Zastępca ministra Ziobry wydawał prokuratorom polecenia zaskarżenia wyroku uniewinniającego legendę Solidarności Henryka Wujca, choć ci nie widzieli do tego podstaw. Podobnie działo się w sprawie Zbigniewa Komosy, ściganego przez PiS za wieńce pod pomnikiem smoleńskim
We wtorek 14 stycznia 2025 roku ma być przedstawiony raport z audytu śledztw, w których były wywierane na prokuratorów naciski i wydawano im polecenia z samej góry. Zapowiadał go wcześniej Minister Sprawiedliwości i Prokurator Generalny Adam Bodnar. Raport przedstawi Prokurator Krajowy Dariusz Korneluk i zespół prokuratorów z Prokuratury Krajowej, który go przygotował.

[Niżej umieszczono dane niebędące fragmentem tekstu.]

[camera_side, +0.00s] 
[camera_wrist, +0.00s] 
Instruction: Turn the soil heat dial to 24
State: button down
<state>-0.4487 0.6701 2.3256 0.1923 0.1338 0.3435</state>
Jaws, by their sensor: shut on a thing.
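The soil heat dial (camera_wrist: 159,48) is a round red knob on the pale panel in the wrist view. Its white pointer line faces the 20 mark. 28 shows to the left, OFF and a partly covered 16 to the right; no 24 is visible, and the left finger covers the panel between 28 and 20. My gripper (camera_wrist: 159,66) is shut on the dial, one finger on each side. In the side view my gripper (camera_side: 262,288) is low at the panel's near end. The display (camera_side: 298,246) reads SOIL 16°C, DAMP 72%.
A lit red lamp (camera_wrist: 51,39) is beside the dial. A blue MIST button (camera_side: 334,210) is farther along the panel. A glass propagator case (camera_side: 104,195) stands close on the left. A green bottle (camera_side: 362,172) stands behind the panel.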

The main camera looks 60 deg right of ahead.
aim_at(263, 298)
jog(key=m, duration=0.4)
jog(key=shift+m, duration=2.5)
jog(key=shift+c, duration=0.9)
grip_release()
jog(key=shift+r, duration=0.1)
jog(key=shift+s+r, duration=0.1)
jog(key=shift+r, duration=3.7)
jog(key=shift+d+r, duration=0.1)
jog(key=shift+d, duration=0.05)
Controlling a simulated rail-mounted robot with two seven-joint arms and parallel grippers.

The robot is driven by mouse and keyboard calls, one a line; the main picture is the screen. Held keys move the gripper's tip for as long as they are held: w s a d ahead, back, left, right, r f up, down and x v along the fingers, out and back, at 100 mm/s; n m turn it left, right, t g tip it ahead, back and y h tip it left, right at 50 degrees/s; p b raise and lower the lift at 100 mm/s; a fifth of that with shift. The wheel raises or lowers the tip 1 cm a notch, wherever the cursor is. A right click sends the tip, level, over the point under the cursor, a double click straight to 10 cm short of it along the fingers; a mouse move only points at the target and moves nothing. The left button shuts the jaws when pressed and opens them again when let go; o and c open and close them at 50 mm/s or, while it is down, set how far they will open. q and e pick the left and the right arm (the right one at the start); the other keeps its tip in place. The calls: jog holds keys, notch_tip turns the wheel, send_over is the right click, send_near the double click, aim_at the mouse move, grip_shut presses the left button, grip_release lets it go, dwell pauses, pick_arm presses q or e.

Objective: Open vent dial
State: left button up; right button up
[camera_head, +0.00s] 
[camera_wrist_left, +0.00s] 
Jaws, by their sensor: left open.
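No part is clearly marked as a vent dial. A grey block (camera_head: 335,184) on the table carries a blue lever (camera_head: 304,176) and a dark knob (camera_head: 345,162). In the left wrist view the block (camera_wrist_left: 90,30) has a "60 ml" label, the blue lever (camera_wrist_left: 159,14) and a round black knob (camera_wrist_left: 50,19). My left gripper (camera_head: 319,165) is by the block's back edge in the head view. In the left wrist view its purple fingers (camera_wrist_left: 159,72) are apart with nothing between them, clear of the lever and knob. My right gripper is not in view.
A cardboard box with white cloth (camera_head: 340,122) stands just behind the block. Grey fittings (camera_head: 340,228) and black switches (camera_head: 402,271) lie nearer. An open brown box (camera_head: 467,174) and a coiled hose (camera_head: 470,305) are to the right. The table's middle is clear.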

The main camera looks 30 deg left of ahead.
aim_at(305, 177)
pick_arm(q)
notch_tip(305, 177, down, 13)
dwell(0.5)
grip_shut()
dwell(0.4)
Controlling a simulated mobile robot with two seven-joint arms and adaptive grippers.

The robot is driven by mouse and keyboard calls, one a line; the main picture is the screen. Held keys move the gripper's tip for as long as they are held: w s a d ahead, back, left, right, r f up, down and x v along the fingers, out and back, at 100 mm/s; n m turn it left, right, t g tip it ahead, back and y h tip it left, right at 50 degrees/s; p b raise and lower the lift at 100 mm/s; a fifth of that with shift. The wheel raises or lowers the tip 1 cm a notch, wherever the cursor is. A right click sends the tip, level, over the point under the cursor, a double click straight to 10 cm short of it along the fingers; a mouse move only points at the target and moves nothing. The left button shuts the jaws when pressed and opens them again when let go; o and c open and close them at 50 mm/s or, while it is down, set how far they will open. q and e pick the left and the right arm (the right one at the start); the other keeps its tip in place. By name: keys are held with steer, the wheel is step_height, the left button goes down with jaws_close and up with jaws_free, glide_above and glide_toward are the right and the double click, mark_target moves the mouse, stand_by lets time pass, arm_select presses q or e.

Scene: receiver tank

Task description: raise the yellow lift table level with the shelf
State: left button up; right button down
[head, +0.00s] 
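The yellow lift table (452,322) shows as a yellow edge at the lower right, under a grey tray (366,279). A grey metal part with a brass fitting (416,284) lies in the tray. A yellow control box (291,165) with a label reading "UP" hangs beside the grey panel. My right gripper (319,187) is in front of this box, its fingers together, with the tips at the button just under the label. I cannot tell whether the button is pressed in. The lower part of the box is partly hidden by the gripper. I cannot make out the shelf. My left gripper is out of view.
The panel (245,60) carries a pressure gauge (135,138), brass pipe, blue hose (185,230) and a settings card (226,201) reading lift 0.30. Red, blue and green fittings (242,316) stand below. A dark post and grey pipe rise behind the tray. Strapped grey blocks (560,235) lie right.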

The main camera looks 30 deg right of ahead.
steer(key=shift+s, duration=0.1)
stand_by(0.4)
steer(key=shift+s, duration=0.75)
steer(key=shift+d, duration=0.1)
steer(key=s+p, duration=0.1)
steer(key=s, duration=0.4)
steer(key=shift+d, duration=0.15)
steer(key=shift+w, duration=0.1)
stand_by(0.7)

Dotyczy on 200 śledztw prowadzonych pod presją lub specjalnym nadzorem przełożonych. Audytowi poddano w sumie około 600 spraw z czasów PiS-u, będą więc kolejne raporty z przeglądu kolejnych 400 spraw. Przygotowuje je specjalny zespół prokuratorów z Prokuratury Krajowej.
OKO.press ustaliło, że taka presja miała miejsce w śledztwie dotyczącym wypadku, który spowodował nieżyjący już legendarny działacz Solidarności Henryk Wujec. Podobnie było również w sprawie Zbigniewa Komosy, który każdego 10 dnia miesiąca składa swój wieniec pod pomnikiem smoleńskim na Placu Piłsudskiego w Warszawie.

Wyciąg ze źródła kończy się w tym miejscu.